The sale of Digi Communications’ assets in Hungary is something of a watershed moment for the company.
Earlier this week it was announced that following the completion due diligence, Hungary’s 4iG has agreed to buy the assets for €625 million. The transaction, which was first announced in March this year, is now expected to be finalised next month subject to the approval of the Hungarian Competition Authority (GVH).
In Romania the sale has been reported as the largest M&A of a Romanian company outside the country, as well as the largest Romanian transaction of 2021. It resulted in the value of Digi shares in Bucharest initially rising by 20% and as of the end of Thursday, December 2 the company’s capitalisation stood at over RON4 billion (€807 million), up from RON3.6 billion only four days earlier.
While this may look all well and good, Digi’s exit from Hungary – a market in which it has been present for 23 years – was in large part forced. It also made the company reassess its strategy, shifting the focus to West European markets. These include Portugal, where its subsidiary Dixarobil Telecom was awarded 5G licences by the regulator ANACOM two months ago.

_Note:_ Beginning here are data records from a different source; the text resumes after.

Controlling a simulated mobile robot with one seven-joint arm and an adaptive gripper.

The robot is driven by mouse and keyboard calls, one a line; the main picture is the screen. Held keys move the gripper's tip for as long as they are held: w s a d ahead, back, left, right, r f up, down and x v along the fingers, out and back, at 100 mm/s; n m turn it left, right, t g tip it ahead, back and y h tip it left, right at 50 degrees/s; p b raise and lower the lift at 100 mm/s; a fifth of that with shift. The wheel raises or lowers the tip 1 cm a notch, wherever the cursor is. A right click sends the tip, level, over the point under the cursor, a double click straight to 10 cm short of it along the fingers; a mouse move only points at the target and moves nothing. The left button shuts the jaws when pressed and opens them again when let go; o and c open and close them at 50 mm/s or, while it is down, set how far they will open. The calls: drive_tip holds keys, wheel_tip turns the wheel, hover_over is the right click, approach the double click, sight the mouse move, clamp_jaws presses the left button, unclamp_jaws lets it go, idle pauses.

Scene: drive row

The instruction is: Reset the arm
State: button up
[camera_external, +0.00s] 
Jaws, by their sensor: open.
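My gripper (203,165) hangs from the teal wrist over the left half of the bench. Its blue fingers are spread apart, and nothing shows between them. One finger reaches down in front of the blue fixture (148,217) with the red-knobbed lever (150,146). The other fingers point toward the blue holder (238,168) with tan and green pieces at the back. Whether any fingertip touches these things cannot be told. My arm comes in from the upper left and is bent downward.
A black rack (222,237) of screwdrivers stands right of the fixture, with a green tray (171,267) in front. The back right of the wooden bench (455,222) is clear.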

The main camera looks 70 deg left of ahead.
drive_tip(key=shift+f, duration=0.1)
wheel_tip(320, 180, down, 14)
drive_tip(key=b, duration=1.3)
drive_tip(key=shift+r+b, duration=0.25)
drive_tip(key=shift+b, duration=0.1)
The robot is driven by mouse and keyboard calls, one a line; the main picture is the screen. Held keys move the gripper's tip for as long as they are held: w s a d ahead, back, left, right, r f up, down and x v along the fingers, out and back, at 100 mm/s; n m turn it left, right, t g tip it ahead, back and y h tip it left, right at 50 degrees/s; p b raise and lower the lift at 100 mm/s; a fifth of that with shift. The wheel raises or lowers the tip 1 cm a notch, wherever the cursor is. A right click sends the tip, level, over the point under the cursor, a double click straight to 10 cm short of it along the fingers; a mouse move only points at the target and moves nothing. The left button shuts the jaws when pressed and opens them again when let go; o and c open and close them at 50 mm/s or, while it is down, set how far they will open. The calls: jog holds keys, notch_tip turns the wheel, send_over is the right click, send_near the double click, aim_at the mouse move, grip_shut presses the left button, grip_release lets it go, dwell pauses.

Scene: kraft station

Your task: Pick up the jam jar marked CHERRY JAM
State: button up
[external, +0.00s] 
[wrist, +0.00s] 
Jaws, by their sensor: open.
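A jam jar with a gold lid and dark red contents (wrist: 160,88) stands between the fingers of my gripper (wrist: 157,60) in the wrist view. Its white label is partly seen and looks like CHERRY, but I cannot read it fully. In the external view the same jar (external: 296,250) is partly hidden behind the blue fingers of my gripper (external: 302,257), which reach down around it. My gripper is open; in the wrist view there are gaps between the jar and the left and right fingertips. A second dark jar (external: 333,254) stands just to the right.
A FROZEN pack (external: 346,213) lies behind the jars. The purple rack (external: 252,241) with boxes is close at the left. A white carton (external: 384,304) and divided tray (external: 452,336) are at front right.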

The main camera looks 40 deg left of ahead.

5G was in fact probably the straw that broke in the camel’s back in Hungary, where Digi was not only excluded from taking part in an auction but subsequently lost a court case against the regulator NMHH. Earlier, Digi also faced a number of obstacles before eventually being allowed to buy Invitel, then the country’s leading alternative telco.
The sale of Digi’s Hungarian assets to 4iG is being undertaken through its Romanian operation RCS&RDS and Romania will undoubtedly remain its main focus of attention. Indeed, it is still the country’s leading provider of pay-TV services, with just over 5 million subscribers at the end of September, in what is a highly competitive market.
For Digi Hungary, on the other hand, next year will mark the start of a new phase in its history.